- **Written task**: Your task is to repeat only the lines from the one with "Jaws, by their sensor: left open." through the one with "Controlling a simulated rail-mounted", exactly as they stand, both ends included.

- **Material**:
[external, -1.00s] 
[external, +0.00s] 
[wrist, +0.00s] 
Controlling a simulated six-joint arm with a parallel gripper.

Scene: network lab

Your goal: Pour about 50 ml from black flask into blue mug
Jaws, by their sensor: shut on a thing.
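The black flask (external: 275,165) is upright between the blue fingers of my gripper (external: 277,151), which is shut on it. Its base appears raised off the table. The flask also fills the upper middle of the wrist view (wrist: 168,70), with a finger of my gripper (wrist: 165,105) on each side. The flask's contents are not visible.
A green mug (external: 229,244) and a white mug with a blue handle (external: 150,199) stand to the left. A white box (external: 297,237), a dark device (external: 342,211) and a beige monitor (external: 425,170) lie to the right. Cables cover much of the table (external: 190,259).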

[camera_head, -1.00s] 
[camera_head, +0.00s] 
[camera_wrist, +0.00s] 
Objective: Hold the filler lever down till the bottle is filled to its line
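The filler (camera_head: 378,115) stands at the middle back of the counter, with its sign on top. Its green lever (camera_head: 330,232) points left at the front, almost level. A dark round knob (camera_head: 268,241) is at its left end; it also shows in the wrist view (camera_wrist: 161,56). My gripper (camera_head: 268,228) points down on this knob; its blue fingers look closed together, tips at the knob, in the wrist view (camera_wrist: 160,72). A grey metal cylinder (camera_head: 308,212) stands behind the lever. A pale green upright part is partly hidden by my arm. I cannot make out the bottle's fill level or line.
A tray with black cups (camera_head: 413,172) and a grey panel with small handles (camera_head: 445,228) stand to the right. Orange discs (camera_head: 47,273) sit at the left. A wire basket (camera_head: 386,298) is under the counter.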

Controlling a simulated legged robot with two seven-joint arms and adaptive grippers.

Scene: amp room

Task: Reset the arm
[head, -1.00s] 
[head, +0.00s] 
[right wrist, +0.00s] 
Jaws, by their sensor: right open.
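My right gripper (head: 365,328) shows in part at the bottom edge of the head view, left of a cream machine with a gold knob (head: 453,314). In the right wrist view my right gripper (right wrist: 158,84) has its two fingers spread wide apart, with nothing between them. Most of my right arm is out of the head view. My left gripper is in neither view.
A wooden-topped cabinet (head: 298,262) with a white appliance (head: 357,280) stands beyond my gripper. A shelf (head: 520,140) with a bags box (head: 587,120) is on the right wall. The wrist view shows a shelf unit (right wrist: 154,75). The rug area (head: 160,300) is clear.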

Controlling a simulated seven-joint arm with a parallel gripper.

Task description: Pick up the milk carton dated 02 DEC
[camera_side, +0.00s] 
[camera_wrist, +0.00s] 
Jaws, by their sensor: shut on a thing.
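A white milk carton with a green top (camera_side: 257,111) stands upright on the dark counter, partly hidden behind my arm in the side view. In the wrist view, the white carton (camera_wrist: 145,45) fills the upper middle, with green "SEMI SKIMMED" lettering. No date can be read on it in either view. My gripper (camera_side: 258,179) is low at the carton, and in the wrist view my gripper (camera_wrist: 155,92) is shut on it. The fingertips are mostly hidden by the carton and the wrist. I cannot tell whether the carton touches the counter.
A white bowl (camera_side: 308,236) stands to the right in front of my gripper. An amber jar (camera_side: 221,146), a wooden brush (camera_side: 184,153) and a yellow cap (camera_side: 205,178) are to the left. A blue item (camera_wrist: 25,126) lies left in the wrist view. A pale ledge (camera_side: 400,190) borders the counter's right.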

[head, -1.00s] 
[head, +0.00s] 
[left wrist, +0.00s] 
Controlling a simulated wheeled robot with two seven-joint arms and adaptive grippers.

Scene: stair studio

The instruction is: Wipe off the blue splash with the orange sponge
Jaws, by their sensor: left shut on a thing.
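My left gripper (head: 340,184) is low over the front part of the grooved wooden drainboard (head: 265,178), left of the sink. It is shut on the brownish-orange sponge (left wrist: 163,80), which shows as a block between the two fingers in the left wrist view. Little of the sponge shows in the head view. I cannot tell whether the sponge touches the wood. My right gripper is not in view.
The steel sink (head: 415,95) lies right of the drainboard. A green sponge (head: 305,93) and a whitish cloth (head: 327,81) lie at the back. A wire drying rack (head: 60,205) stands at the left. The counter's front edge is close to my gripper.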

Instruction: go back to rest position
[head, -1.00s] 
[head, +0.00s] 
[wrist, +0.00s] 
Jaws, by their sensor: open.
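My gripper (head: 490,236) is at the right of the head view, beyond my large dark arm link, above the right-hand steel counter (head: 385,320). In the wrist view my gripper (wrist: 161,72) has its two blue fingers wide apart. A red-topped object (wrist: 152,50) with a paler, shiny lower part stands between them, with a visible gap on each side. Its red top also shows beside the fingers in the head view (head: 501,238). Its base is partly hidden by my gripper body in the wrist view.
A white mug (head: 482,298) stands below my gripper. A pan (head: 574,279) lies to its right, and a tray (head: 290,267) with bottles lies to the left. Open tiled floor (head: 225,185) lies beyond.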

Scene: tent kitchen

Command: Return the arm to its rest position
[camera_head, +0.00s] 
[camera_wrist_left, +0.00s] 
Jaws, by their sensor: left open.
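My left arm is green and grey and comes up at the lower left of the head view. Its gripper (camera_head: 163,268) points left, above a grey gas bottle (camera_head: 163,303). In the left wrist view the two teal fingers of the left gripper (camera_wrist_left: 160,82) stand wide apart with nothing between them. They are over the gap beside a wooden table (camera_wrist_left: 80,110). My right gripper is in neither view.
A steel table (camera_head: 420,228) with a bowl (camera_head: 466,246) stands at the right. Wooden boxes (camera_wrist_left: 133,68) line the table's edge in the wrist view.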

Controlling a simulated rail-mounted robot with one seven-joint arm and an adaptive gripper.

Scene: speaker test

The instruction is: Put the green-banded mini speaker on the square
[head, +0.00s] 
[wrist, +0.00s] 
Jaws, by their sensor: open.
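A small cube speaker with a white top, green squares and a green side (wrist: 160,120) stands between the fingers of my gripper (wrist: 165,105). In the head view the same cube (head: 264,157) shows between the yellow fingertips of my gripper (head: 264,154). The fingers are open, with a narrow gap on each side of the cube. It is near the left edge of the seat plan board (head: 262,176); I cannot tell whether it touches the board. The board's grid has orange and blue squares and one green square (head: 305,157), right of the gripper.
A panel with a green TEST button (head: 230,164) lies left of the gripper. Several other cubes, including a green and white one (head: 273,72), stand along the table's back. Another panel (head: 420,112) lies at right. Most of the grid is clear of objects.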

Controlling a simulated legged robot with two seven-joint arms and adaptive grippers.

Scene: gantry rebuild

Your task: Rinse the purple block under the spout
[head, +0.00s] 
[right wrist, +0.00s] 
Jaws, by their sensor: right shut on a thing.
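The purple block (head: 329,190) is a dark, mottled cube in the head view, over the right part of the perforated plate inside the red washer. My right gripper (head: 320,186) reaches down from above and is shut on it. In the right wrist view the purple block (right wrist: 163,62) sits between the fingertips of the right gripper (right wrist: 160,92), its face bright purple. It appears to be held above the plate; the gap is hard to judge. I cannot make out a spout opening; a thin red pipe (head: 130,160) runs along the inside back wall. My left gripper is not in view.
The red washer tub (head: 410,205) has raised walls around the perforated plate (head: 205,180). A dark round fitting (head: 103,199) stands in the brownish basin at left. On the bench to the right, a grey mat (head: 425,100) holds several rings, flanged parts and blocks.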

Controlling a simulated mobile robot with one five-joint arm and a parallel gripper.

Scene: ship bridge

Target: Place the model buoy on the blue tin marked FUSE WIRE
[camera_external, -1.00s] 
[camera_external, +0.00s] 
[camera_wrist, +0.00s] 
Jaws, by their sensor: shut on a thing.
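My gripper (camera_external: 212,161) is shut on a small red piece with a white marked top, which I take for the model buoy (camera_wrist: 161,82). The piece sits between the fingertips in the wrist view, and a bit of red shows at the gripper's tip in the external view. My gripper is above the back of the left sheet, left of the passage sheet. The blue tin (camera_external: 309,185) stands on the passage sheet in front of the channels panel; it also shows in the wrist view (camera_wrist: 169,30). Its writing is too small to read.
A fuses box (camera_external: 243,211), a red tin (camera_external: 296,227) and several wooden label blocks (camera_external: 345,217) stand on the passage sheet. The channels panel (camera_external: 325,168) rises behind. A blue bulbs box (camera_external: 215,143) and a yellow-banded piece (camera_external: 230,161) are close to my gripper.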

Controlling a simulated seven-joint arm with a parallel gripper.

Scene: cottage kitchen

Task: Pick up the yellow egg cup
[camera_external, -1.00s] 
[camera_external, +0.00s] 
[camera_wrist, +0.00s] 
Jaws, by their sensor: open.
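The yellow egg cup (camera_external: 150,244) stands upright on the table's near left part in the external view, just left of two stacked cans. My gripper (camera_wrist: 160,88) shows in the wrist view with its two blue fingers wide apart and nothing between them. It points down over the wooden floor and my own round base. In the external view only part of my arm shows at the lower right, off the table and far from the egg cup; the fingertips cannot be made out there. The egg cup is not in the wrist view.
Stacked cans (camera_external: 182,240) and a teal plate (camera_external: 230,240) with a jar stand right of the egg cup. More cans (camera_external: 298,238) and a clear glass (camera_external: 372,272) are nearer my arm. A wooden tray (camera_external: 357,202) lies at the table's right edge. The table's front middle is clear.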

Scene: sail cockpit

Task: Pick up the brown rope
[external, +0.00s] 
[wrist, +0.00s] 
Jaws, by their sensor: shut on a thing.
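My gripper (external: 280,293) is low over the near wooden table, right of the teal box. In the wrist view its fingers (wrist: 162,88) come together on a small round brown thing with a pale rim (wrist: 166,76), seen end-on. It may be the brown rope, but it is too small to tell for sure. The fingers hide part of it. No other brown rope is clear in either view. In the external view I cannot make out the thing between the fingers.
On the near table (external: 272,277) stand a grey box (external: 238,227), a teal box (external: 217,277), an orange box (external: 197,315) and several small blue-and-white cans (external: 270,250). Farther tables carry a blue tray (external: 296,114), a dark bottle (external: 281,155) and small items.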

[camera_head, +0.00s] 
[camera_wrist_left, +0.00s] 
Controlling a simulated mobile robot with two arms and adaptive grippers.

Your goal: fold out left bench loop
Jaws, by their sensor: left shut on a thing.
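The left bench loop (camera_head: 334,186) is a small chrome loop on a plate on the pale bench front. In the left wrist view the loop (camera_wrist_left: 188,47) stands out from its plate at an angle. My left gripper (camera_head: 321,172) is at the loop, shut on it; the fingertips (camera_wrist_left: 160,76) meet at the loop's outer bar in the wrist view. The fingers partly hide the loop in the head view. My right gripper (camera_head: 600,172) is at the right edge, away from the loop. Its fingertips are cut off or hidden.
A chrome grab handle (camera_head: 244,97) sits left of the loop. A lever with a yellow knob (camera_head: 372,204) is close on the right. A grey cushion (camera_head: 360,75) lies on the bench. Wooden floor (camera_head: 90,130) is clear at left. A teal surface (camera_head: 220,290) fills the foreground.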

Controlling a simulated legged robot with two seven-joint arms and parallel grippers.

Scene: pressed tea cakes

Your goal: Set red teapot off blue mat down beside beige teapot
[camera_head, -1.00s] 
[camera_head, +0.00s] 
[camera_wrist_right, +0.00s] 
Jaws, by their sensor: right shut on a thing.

- **The result**:
Jaws, by their sensor: left open.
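My left arm is green and grey and comes up at the lower left of the head view. Its gripper (camera_head: 163,268) points left, above a grey gas bottle (camera_head: 163,303). In the left wrist view the two teal fingers of the left gripper (camera_wrist_left: 160,82) stand wide apart with nothing between them. They are over the gap beside a wooden table (camera_wrist_left: 80,110). My right gripper is in neither view.
A steel table (camera_head: 420,228) with a bowl (camera_head: 466,246) stands at the right. Wooden boxes (camera_wrist_left: 133,68) line the table's edge in the wrist view.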

Controlling a simulated rail-mounted robot with one seven-joint arm and an adaptive gripper.

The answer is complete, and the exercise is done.